-- BEGIN SOURCE MATERIAL --

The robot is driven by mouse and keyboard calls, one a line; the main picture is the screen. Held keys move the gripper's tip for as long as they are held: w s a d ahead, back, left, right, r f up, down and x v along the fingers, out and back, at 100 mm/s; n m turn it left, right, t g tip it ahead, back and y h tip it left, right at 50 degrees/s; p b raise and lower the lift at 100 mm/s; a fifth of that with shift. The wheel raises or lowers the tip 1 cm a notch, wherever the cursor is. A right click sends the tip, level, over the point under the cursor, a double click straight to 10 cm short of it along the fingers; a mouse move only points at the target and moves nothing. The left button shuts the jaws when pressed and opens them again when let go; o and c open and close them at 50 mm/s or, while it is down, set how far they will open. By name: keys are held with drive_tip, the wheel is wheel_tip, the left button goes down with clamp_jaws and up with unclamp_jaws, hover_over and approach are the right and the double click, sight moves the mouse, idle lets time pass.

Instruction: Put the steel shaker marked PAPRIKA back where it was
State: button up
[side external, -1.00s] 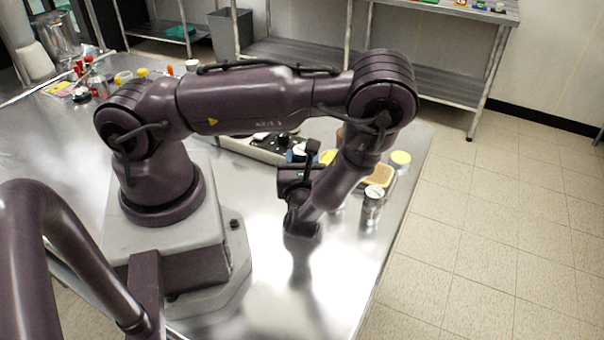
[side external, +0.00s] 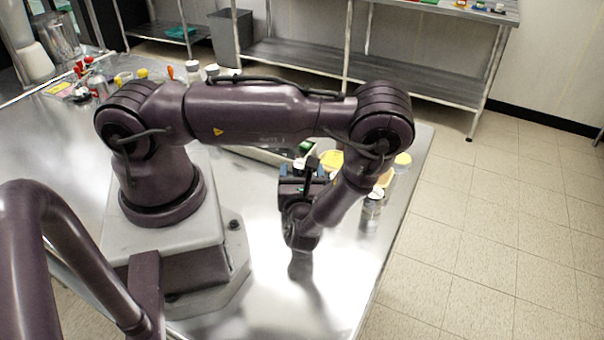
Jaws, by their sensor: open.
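A small steel shaker with a pale top (side external: 371,207) stands upright near the right edge of the steel table. Its label is too small to read, so I cannot tell whether it is the one marked PAPRIKA.
Yellow-lidded containers (side external: 402,161) and a grey tray (side external: 262,154) with jars stand behind my arm, partly hidden. Several bottles and red-topped items (side external: 88,63) stand at the far left. The steel table (side external: 335,285) is clear in front of the gripper.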

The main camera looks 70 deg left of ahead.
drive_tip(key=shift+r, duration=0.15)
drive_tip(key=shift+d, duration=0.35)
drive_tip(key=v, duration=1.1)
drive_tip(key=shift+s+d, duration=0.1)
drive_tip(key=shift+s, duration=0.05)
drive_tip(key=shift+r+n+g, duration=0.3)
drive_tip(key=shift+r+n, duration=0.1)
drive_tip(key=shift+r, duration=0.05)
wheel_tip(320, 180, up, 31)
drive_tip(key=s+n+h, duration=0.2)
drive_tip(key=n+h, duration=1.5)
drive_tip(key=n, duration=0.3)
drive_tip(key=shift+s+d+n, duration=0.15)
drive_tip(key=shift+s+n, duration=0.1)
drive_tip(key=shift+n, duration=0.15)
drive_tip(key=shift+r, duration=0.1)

-- END SOURCE MATERIAL --

### GIVEN EXERCISE
Ignore the images and quote every line of the listing exactly.

### FULL ANSWER
The robot is driven by mouse and keyboard calls, one a line; the main picture is the screen. Held keys move the gripper's tip for as long as they are held: w s a d ahead, back, left, right, r f up, down and x v along the fingers, out and back, at 100 mm/s; n m turn it left, right, t g tip it ahead, back and y h tip it left, right at 50 degrees/s; p b raise and lower the lift at 100 mm/s; a fifth of that with shift. The wheel raises or lowers the tip 1 cm a notch, wherever the cursor is. A right click sends the tip, level, over the point under the cursor, a double click straight to 10 cm short of it along the fingers; a mouse move only points at the target and moves nothing. The left button shuts the jaws when pressed and opens them again when let go; o and c open and close them at 50 mm/s or, while it is down, set how far they will open. By name: keys are held with drive_tip, the wheel is wheel_tip, the left button goes down with clamp_jaws and up with unclamp_jaws, hover_over and approach are the right and the double click, sight moves the mouse, idle lets time pass.

Instruction: Put the steel shaker marked PAPRIKA back where it was
State: button up
[side external, -1.00s] 
[side external, +0.00s] 
Jaws, by their sensor: open.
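A small steel shaker with a pale top (side external: 371,207) stands upright near the right edge of the steel table. Its label is too small to read, so I cannot tell whether it is the one marked PAPRIKA.
Yellow-lidded containers (side external: 402,161) and a grey tray (side external: 262,154) with jars stand behind my arm, partly hidden. Several bottles and red-topped items (side external: 88,63) stand at the far left. The steel table (side external: 335,285) is clear in front of the gripper.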

The main camera looks 70 deg left of ahead.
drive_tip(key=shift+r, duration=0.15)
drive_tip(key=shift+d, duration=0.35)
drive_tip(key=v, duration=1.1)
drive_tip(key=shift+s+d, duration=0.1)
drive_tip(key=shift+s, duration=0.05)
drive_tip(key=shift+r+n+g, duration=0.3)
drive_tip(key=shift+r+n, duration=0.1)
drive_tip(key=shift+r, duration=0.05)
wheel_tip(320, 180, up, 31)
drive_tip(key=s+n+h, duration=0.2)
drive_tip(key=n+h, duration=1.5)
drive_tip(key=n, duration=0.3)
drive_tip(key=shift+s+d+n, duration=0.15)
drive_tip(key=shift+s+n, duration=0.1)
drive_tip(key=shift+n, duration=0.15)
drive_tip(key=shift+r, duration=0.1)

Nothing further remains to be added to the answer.